I was sick with a fever for five days a couple of weeks ago. I unwittingly found this on my desktop, having forgotten I’d written it, and publish it now as a poem.

I’ll shake the eucalyptus trees out of your garden path

and forget to pretend that I am a replacement.
You shift and turn under covers of ash and golden light,
yet don’t seem to want to give me
your unabated attention. Your calls through snowy streets.
Your piercing eyes
through windows closed with curtains shut tight.
You do not want to piece together my tales of drama.
Forgotten splashes of it all.

I lament my deeply stubborn lack of service to you.

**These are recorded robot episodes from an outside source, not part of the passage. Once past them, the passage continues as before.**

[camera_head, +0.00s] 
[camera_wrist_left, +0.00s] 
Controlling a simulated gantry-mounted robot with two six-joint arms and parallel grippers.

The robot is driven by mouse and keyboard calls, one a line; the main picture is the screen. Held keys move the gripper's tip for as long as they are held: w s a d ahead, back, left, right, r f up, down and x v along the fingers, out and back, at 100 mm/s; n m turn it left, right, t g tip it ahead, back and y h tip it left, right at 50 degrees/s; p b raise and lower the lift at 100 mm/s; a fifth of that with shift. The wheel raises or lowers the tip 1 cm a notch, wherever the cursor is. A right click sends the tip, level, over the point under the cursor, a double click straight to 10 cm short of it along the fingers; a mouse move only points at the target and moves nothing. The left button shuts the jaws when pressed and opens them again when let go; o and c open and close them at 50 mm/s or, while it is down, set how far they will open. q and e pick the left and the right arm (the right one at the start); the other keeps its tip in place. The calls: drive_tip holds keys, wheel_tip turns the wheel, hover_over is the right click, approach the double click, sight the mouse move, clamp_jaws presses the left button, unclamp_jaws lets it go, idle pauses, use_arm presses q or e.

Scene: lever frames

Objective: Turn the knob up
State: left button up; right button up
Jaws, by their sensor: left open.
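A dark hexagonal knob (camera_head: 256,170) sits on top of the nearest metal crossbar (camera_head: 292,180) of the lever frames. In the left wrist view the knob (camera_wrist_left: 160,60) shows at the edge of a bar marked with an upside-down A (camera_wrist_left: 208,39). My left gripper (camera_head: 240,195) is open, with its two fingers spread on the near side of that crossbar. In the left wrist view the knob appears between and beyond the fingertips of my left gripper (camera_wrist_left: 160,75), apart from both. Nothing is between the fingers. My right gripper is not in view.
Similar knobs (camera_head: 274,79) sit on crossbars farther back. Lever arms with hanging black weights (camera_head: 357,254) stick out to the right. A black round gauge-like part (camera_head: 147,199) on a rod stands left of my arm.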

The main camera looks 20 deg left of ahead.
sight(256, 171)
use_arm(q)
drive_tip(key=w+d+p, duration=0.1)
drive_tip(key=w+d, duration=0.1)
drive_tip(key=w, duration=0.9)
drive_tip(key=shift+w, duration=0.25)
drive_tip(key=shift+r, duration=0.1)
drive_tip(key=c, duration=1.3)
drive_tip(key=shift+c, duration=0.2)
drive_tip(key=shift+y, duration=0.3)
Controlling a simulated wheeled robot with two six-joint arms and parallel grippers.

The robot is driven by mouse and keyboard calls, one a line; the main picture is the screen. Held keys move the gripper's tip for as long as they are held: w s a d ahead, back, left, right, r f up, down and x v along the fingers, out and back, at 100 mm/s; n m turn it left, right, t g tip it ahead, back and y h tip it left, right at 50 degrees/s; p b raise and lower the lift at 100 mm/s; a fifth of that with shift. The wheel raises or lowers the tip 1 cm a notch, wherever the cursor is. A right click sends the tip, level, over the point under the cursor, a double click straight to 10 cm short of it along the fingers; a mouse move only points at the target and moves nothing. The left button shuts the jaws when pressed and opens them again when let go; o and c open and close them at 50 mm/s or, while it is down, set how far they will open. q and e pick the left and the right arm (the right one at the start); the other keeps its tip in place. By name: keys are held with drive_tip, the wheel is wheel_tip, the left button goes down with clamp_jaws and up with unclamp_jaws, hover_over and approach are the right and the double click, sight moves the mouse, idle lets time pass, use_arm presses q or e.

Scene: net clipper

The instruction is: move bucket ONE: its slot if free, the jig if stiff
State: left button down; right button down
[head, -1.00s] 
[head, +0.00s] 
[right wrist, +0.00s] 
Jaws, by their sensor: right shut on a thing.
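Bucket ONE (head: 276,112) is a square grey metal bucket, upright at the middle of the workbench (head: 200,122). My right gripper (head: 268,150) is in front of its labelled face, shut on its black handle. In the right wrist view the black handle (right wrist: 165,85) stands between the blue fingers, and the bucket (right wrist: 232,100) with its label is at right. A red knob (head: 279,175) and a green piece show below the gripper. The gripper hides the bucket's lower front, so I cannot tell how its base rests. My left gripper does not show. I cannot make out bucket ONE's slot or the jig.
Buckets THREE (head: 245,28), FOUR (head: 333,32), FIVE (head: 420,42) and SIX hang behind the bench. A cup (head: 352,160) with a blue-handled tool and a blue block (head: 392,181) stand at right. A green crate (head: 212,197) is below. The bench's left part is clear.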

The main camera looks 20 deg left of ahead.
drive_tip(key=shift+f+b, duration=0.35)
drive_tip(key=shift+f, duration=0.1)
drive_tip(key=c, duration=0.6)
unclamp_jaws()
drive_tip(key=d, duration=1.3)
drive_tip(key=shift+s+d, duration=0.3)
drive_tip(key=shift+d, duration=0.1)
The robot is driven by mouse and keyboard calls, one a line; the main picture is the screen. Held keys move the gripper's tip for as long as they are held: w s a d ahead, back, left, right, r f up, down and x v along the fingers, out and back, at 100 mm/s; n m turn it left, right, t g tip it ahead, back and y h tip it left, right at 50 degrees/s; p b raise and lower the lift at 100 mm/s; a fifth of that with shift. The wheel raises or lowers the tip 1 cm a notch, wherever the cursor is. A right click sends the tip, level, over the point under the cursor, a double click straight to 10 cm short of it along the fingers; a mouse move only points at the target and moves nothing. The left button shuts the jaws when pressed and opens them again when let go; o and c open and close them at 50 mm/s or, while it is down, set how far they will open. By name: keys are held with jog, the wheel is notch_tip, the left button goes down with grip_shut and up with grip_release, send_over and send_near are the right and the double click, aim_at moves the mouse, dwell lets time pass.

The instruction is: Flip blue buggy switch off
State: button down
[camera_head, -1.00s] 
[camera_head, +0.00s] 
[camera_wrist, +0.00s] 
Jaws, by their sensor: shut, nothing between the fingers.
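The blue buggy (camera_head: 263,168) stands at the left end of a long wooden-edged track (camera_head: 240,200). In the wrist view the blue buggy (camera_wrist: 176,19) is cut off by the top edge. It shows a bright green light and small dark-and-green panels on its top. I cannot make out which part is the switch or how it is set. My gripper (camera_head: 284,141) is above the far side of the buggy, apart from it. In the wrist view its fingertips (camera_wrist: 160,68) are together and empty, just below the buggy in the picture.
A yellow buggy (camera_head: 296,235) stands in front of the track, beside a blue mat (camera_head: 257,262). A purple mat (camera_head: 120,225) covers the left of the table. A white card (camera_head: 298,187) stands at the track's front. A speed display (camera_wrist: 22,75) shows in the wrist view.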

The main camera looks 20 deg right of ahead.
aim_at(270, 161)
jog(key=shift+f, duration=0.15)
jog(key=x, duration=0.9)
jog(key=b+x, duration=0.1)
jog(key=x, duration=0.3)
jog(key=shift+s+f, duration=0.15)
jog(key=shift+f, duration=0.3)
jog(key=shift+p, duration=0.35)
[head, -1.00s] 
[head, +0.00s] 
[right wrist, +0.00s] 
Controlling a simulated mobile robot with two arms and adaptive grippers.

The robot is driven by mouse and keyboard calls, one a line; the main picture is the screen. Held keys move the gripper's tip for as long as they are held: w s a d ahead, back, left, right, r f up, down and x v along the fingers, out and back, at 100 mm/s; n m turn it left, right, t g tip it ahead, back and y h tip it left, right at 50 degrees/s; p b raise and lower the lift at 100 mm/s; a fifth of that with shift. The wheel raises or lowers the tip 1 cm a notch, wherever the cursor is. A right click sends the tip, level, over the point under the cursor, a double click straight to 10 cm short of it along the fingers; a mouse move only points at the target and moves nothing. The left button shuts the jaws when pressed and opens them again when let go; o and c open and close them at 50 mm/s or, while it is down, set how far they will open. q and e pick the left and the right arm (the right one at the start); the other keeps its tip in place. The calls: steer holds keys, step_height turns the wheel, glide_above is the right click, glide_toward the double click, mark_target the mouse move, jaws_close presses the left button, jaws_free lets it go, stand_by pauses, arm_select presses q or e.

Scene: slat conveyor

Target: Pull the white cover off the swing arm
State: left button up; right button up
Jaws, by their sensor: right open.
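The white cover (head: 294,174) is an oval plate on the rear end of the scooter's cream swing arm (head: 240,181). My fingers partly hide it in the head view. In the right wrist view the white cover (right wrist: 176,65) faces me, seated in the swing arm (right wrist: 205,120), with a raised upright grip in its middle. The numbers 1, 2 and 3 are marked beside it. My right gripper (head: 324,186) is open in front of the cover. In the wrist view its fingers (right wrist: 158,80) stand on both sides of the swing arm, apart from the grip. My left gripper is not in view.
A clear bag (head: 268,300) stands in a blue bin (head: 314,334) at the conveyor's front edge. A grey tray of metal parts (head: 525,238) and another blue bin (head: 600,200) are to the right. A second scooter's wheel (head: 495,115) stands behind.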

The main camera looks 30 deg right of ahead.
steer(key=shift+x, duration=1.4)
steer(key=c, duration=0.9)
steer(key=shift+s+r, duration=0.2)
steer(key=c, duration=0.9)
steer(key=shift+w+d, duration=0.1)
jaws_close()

And I will let the night hang heavy in the bathroom.
Trying to suppress the crack under the door.
And I will walk to school and leave things as I found them.

I am an imitation.
A thousand lengths of snippets I have sought.
I am the dulcimer and the pulsing press of ache.

I am sleep
and silence
and all those times
I would I had been loud. 

I am a Woman of Change.


I had a vision of a house I want to build.

It is a tiny house, because I do not need large spaces for myself and the quiet gatherings I like to have. No, just a well-stocked kitchen; a shelf for books and tea mugs; a space enough to dance.

This vision has clean lines and an ample deck, because I like to be outside with the trees.

This vision and this house mean stability. It means the same. And I am a woman of change.